Unoccupied and neglected for the past decade or two, the neighbouring home has fallen into disrepair. The tiled roof has crumbled away on the side closest to Kobayashi’s house, and the thick curved timber beams appear to gradually be rotting, exposed to the elements. The view from Kobayashi’s home is a cross-section of decay.
‘Oh, I just wish I could buy and restore it,’ she says, exhaling sharply as she surveys the vista from her veranda.
‘I’ve slowly watched it deteriorate and it’s a pity. I don’t know what’s going to happen to it. People are saying now it’s too late. Maybe it is. But you can see the beautiful beam coming across. If the beam was supported – and half of the house is still there…’
Kobayashi trails off. She’s unsure whether it can really be saved. But she’s equally saddened about the tear-it-down-and-start-it-again mindset that took hold in post-war Japan.

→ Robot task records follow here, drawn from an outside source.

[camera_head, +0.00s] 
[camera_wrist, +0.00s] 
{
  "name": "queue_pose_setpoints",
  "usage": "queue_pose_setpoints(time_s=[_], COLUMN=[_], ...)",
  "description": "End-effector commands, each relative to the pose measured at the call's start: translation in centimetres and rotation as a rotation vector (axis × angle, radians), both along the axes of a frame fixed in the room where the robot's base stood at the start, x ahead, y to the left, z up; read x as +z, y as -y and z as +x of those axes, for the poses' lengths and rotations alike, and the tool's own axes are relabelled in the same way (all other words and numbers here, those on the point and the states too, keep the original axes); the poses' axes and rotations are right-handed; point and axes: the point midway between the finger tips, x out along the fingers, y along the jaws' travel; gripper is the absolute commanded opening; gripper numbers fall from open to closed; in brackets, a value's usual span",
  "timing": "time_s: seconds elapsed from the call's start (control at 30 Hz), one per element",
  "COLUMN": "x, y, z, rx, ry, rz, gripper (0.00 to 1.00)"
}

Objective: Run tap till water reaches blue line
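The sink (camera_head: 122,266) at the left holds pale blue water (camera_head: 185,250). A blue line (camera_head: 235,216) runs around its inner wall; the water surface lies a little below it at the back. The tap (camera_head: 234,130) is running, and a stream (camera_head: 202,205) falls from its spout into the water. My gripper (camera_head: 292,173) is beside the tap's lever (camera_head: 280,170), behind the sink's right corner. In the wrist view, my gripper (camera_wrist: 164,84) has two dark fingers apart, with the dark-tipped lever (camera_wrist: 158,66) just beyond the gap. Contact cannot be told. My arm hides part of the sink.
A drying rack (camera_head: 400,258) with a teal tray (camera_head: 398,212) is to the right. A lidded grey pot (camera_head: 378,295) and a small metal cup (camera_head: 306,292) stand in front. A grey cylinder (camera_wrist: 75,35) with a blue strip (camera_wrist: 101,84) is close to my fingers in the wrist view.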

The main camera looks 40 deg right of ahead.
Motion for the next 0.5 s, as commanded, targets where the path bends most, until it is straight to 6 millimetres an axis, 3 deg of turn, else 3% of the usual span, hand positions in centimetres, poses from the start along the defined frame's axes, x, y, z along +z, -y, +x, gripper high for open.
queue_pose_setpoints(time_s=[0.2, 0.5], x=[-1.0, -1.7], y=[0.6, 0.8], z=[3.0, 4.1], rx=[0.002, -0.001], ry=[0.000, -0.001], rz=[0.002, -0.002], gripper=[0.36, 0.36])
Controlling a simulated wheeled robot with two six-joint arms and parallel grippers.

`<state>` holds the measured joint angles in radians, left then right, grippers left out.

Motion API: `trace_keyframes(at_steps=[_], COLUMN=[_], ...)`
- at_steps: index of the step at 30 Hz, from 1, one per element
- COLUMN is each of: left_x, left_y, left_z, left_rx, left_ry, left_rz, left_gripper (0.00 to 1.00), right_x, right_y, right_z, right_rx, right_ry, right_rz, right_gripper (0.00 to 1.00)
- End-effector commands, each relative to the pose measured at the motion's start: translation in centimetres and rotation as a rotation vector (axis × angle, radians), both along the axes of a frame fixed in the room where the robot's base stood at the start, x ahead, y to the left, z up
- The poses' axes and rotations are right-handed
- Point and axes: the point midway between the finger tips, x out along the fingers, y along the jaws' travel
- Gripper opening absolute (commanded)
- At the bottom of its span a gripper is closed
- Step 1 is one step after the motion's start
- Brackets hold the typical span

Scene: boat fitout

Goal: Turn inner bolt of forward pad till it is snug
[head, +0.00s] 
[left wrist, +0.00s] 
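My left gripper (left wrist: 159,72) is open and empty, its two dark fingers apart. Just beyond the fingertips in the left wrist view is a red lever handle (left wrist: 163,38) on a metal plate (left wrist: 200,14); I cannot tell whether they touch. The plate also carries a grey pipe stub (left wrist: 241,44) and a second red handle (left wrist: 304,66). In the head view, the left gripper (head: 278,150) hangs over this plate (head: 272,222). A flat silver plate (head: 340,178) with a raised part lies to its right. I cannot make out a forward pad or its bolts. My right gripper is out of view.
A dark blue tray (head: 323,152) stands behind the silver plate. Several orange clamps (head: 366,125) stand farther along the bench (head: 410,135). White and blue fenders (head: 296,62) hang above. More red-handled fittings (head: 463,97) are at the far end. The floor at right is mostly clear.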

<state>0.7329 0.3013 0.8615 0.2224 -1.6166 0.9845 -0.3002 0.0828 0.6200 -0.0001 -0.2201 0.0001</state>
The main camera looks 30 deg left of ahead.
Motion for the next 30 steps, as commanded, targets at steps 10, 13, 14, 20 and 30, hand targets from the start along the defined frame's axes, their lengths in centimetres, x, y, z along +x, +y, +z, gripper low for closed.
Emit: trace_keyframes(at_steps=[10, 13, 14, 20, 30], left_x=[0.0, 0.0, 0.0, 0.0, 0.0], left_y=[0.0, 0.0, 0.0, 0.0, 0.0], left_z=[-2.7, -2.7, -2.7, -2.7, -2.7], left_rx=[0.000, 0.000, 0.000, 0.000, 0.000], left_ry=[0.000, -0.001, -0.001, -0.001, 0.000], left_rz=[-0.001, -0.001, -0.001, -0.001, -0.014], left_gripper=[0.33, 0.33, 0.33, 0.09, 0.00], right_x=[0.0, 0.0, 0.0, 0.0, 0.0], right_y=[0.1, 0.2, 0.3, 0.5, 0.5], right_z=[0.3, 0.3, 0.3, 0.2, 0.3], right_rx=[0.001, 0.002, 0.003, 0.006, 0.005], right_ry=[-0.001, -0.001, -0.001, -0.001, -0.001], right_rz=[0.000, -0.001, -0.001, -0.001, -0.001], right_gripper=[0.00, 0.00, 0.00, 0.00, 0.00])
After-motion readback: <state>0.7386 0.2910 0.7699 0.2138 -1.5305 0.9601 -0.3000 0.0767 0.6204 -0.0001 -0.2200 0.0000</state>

‘I’m really shocked when people come to visit, the older Japanese, and they say: you should make them tear that down, it’s an eyesore. And I don’t see it that way. I sort of see it as hope that, as long as it’s still standing, maybe something can be done.’
The decaying minka in the village of Nogura, a four-hour drive north-west of Tokyo, is a symbol of a transformation playing out across Japan. Traditional farmhouses that were designed to last for hundreds of years are being torn down because owners don’t have the money or inclination to preserve them. Often taking their place are prefabricated homes that will be knocked down and rebuilt every 20 or 30 years. It’s a great waste, according to minka enthusiasts who aren’t ready to relegate this chapter to the history books.
Those lamenting the loss are not driven merely by a desire to preserve aesthetically pleasing architecture – even though they see that as important, too. One of the striking things many people remember from their first time walking inside a minka is the smell of earth and wood. The design of the farmhouses varied from region to region, but the core structure was formed by large pillars and beams of high quality timber. These beams, often maintaining their natural curves, were connected to pillars by intricate, interlinking joints in a style known as shiguchi. They supported a roof of either thatch or tiles. Part of the ground was left as hardened soil, which could be used as a workspace, and the extended family and farm workers would later gather around a fire in the ground as food was cooked.
No, beyond aesthetics, minka mourners fear the tearing down is symbolic of society emphatically turning its back on sustainable, community-minded practices of the past. They point out that when these farmhouses were in their heyday, about 200 or 300 years ago, Japan was at the forefront of ecologically friendly practices. Perhaps our consumerist, polluting societies could learn a thing or two from the minka dwellers?
‘Lie on the ground; you’ll be a different man.’
Yoshihiro Takishita, an architect who has made it his life’s work to preserve these farmhouses, insists their charm is best experienced while resting on the soft tatami mat floor. From down here, the high angled ceiling looks even more distant, adding to the sense of spaciousness. Closer to eye level, the low-hanging paintings, ornamental bowls and decorated wood-panel doors compete for attention.
More than anything, though, the setting makes me want to close my eyes and rest. This dimly lit shelter from the elements lends itself to quiet reflection – a practice to which Takishita has devoted plenty of time.
We are chatting inside the first minka he relocated and restored, about 50 years ago. The imposing wooden posts and beams are the same ones that formed the core of the original structure when it stood hundreds of kilometres away, before local officials intervened with their plan to build a new reservoir.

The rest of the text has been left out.